● What you will do
Give the data again exactly, from its opening line through the line in which "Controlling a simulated" appears.

● Data segment
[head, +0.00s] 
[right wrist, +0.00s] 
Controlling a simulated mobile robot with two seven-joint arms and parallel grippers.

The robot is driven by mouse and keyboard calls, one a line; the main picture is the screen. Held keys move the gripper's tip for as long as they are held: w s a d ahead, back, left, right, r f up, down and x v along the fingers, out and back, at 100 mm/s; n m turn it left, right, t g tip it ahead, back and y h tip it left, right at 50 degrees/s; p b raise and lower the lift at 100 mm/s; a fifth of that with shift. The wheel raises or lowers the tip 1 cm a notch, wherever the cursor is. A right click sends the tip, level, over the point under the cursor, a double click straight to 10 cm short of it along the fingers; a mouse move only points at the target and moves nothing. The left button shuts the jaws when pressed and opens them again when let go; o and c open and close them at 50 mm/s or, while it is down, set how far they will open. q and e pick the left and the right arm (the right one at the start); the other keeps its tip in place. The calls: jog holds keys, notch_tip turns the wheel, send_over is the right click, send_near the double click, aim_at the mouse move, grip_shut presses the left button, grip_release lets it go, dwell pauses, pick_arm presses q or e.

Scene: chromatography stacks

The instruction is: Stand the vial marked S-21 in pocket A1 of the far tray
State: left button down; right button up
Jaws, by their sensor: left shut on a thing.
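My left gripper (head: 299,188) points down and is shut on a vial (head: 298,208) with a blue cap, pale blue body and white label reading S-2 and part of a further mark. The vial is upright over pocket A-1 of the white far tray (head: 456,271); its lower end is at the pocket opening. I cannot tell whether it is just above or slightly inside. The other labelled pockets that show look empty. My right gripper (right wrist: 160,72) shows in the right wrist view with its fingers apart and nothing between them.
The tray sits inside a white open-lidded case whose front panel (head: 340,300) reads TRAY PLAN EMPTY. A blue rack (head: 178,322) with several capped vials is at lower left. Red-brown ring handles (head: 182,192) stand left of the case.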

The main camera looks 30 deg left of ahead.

● The answer
[head, +0.00s] 
[right wrist, +0.00s] 
Controlling a simulated mobile robot with two seven-joint arms and parallel grippers.

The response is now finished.